La escultura de Sarah Sitkin hace que nos derramemos por dentro y por fuera; con una variedad de medios como silicona, arcilla, yeso, resina o látex retuerce el cuerpo humano, lo descompone para después recomponerlo y mostrarnos que carne, sangre y órganos pueden estar fuera de lugar y ser reconocibles como propios.
Una personal interpretación de lo corporal, de la bello y lo deforme, morbosa y pertubadora nos introduce en un mundo en el que no todo lo que vemos es posible, al menos no tal como lo vemos, aunque separadamente es todo reconocible.
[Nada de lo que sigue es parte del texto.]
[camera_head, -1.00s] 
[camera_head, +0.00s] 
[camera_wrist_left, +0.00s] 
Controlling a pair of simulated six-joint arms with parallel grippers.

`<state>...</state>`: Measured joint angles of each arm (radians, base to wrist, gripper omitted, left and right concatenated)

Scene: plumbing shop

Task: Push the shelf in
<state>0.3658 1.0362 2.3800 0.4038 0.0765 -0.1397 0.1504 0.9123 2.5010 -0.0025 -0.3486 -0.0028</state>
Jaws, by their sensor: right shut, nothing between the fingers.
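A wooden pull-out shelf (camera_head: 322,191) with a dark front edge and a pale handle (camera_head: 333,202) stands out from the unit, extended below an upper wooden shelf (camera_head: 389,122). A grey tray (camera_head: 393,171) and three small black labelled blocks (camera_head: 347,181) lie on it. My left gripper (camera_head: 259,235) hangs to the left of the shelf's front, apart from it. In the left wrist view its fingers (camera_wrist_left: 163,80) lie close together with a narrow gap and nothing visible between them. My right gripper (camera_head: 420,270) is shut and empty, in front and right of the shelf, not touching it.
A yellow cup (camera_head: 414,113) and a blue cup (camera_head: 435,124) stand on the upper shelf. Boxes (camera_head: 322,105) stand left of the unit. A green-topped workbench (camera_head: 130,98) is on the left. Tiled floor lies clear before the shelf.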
Un universo surrealista que clama por convertirse en real.
Cabezas que salen no del tronco sino de no se sabe bien que conjunto improbable, sonrisas informes que lejos de trasladarnos maldad nos abocan a sentir una mezcla de lástima y aprensión que no siempre somos capaces de asumir, tanto que casi preferiríamos que nos trasmitieran violencia, y no es el caso.
Asombra esa cara sangrante que laminada nos enfoca la mente en una charcutería cualquiera; o ese rostro, de boca que en realidad no lo es, de nariz reconvertida en algo bastante más apetecible; y aún así, buscando un beso que no llega, para finalmente recordarnos aquel Laberinto del Fauno que acogía drama y fantasía para esconder la crueldad humana.
Y entre tanta insania Sarah Sitkin nos presenta personajes que surgiendo de nuestra mente, donde algún viso de realidad deben tener, se convierten en pesadillas; imaginarios presentes en nuestra psique porque lo están en nuestro día a día, adaptarnos a ellos o luchar contra ellos queda en nuestra más íntima cordura, si es que nos queda un ápice de juicio, no ya de sensatez, que de esa, andamos bastante escasos.